DOI: https://doi.org/10.1111/maps.14134
Abstract
Asteroid 4 Vesta is typically thought to be the parent body of the HED (howardite, eucrite, and diogenite) meteorites due to spectral similarities. The discovery of asteroids far from Vesta with HED‐like spectra like (1459) Magnya and HED‐like meteorites (e.g., NWA 011) with anomalous oxygen isotopic values compared to typical HEDs is evidence that other Vesta‐like bodies formed. We broadly define a Vesta‐like body as a differentiated object with a crust composed primarily of low‐Ca pyroxene and plagioclase feldspar. We estimate the number of Vesta‐like bodies that did form by looking at the astronomical evidence; the oxygen isotopic, chemical, and petrologic evidence; and the iron meteorite evidence. Assuming that fragments of Vesta were scattered from Vesta by giant planet migration, we conservatively estimate that at least two Vesta‐like bodies (Vesta and the Magnya parent bodies) existed. From the oxygen isotopic, chemical, and petrologic evidence, we also conservatively estimate that seven Vesta‐like bodies formed. Analyses of iron meteorites indicate that there may be as many as 23 Vesta‐like bodies (Vesta, 10 magmatic iron groups, South Byron trio, Emsland/Mbosi duo, 10 ungrouped irons).
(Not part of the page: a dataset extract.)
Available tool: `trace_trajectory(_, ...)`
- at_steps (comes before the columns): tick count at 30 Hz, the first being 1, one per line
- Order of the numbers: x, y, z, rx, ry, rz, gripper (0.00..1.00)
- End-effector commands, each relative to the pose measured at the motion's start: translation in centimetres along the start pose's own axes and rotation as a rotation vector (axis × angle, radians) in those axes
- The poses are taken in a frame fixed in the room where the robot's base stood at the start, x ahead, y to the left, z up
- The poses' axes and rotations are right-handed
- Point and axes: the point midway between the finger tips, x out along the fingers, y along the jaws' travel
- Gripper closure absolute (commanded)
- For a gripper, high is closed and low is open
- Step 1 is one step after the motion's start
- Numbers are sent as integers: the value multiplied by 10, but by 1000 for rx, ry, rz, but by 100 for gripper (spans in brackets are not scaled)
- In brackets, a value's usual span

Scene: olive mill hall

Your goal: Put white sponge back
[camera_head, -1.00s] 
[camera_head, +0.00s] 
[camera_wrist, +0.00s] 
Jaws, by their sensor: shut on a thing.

This estimate from iron meteorites is most certainly an overestimation due to the existence of a number of non‐HED crustal/mantle fragments that potentially originated from bodies with magmatic iron cores. Using our three estimates as a guide, we predict that there were ~10 Vesta‐like bodies (including Vesta) that formed in the early solar system. Only Vesta remains intact with the others being disrupted early in solar system history.